**DATA PROVIDED**:

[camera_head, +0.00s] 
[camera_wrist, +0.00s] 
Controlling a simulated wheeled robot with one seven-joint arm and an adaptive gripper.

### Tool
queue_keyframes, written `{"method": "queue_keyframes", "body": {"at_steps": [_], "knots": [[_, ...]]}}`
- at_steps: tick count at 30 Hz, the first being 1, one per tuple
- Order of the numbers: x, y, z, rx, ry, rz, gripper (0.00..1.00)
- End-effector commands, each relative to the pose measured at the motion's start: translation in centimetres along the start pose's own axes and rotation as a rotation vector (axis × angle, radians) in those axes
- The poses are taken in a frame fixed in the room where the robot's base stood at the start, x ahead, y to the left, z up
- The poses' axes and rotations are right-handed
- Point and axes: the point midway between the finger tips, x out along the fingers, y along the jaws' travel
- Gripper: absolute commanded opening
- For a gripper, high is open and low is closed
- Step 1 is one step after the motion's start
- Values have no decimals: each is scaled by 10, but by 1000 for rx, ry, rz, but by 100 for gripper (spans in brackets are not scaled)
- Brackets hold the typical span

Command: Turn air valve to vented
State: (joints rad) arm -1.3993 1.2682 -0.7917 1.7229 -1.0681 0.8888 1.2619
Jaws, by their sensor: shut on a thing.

**WRITTEN INSTRUCTION**: List the lines of the material in which the word "each" occurs.

**COMPLETE ANSWER**:
- End-effector commands, each relative to the pose measured at the motion's start: translation in centimetres along the start pose's own axes and rotation as a rotation vector (axis × angle, radians) in those axes
- Values have no decimals: each is scaled by 10, but by 1000 for rx, ry, rz, but by 100 for gripper (spans in brackets are not scaled)

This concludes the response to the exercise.